Éva a lu pour vous ..
Chroniques littéraires
Une rose seule
Muriel Barbery
Actes Sud
19 août 2020
157 pages
Roman
Chronique
10 novembre 2020
Rose en a très gros sur le cœur. Comme si une lourde pierre était posée sur sa poitrine l'obligeant à vivre à moitié, en apnée. Elle a grandi auprès d'une mère dépressive, une grand-mère qui faisait tout pour alléger la vie, et l'ombre d'un père japonnais absent. Donc aimer, faire confiance, cela lui est impossible. Peu à peu, elle se fossilise, devient une adulte-enfant de quarante ans toujours en colère qui perd une énergie folle à ne rien ressentir. Même ses études et son métier focalisés sur les plantes ne la ramènent pas vers le côté clair, palpitant de l'existence. Elle est comme ces jardins zen où les végétaux auraient été oubliés dans la composition.

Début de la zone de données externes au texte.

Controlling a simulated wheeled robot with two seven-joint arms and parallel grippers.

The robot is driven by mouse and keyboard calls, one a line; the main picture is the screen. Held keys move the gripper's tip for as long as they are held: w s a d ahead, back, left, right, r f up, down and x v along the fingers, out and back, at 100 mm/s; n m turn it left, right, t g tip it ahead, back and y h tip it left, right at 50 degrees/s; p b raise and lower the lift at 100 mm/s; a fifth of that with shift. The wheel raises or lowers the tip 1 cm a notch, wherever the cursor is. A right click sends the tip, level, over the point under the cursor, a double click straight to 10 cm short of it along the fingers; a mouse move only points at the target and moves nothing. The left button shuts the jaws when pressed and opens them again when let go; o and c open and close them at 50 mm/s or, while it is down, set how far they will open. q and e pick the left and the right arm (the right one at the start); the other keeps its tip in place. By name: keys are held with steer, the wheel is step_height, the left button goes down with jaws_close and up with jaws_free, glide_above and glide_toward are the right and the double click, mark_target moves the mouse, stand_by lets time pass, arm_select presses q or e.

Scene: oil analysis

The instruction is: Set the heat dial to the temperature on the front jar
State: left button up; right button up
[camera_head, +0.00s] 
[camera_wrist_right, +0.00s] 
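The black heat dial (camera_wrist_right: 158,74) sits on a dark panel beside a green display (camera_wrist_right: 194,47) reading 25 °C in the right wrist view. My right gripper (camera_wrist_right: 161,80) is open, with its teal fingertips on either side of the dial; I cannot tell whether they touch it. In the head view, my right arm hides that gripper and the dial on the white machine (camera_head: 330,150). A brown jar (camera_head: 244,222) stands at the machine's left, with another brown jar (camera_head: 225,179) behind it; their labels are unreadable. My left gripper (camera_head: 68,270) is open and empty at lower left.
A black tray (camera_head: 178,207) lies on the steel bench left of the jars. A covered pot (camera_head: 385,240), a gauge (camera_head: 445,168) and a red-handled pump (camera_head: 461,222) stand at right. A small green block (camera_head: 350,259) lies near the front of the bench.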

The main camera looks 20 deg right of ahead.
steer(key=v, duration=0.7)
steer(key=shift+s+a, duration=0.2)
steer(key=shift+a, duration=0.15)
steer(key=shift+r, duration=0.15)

Mais voilà, déjà orpheline de mère, sa grand- mère vient de disparaître également.... Puis un notaire la contacte, son père, ce grand inconnu, est décédé, enterré, mais elle est son héritière. C'est donc une gamine en colère dans un corps d'adulte que nous retrouvons en ce début de roman à Kyoto se réveillant dans la maison paternelle. Tout n'est que beauté, simplicité, dépouillement.... Comme ce livre onirique, aussi perturbant qu'il est réconfortant, tout en aridité et exubérance, en asphyxie et respiration, alliant minéralité et luxuriance, contrôle et abandon, contemplation et trépidation, comme la ville, comme un jardin de temple bouddhiste, comme la Vie. De pierre, rose devient fleur qui s'ouvre peu à peu aux sentiments, à l'armistice après cette guerre intérieure menée contre des ombres. Son guide, Paul, belge installé au Japon depuis vingt ans, assistant du père marchand d'art contemporain, suit le plan de visite imaginé par le défunt pour ramener sa petite fille vers la lumière et la paix. Beau roman poétique, impressionniste et oriental de par sa philosophie et son atemporalité... Des contes et légendes introduisent chaque chapitre renforçant le lien à l'enfance, à sa sagesse instinctive.... À découvrir...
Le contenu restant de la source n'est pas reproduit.